Re: Renting or Rent to Own - Posted by JPiper
Posted by JPiper on January 28, 2001 at 09:42:40:
The fact that this is a VA loan doesn’t make any difference to my comments above. But what does make a difference is the fact that the Ohio Housing Finance Agency is involved.
This is the so-called “first time buyer” program…dubbed this way because the borrower cannot have owned a house in the prior 3 years. This program extends “bond money” to buyers who meet the requirements, ie they are “first time buyers” (according to the definition), their income doesn’t exceed certain limits (this varies according to the program), and the buyer intends to owner occupy the house.
Typically the bond money is for down payment assistance, but it could also be for a special interest rate. Most of the time when you see these programs the bond money is coupled with an FHA loan. But sometimes you see it with a VA loan…typically in the category of the special interest rate because VA is already a 0 down program.
The state financing authority then secures their “grant” with a mortgage which may be “assumed” by qualifying. Qualifying with the state authority means that you must be an owner occupant, a first time buyer, and your income cannot exceed the specified limits. You would also have to qualify for the underlying loan, in addition to qualifying with the state authority.
Depending on the program it may be released in a 10-12 year period…so that’s something to check.
The problem here is that the state restricts the house to owner-occupants…meaning that renting the house triggers the DOS clause at any time during the course of the mortgage securing it. The only exception to this is a hardship waiver granted in writing by the state and mentioned in your post.
Bottomline…you move out and you trigger the clause.
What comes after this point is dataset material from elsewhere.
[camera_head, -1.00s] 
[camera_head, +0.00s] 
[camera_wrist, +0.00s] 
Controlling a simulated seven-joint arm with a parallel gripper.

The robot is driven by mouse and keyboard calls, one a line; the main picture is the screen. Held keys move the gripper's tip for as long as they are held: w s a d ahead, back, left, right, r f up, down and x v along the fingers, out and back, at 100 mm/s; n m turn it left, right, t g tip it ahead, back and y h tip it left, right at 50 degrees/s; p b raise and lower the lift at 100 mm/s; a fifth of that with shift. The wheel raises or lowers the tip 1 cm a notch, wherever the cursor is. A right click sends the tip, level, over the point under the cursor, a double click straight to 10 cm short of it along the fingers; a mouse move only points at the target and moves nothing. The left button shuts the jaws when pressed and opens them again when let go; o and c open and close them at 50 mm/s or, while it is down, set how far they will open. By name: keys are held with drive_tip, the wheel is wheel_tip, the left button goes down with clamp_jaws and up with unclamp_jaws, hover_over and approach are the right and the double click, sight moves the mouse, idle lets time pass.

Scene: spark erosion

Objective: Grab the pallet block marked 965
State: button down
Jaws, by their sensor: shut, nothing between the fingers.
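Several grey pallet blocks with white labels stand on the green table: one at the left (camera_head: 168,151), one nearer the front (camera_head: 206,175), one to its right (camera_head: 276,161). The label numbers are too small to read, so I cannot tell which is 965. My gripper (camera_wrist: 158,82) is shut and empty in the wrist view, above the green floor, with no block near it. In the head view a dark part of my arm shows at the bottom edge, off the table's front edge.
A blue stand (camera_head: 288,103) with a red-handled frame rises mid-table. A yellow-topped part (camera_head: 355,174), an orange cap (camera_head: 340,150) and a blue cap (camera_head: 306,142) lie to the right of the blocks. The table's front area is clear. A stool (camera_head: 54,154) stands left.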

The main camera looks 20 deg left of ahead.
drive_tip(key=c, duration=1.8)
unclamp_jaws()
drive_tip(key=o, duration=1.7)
This would be true if you rent the house…it would obviously be true is you lease/optioned the house.
To be honest with you I can’t tell you how closely these are enforced. You’re not just dealing with the lender here…you’re also dealing with the state financing authority. What’s particularly interesting here is that the state addendum is more restrictive than the federal law concerning the due on sale clause (Garn St. Germaine). Garn specifically exempts leases under 3 years. But in this case you have received a special grant or subsidy which carried with it more restrictive requirements ie that you must be an owner occupant.
I have seen ONE person rent a house out that was subject to this type of restriction. So that isn’t much to base an opinion on. I have never seen one of these clauses enforced (but that doesn’t mean they haven’t been, it just means I haven’t seen it). The particular individual that I saw lease his house leased it to his sister…and in all probability continued to have mail directed to the property address. It’s hard to imagine how anyone could have detected this violation of the addendum in this scenario.
However, one possible alert to the lender would be a change in the type of insurance policy to a landlord policy. Whether they follow up on this and alert the housing authority I can’t say.
The issue here is not whether a lease/option triggers the clause. It triggers every clause because of the option itself. The problem here is that even a lease triggers the clause. I think you could get around this…but you will have to change insurance policies.
I can tell you that I have walked past deals with this type of financing in place…because I thought it was a problem. It may be that others would have an opinion here, or some experience with it that will post. Where there’s a will there’s probably a way. But again, the problem here is that renting is prohibted without a special hardship, and therefore a change in the insurance policy may be problemmatical.
Check the financing addendum to see when it is released and how.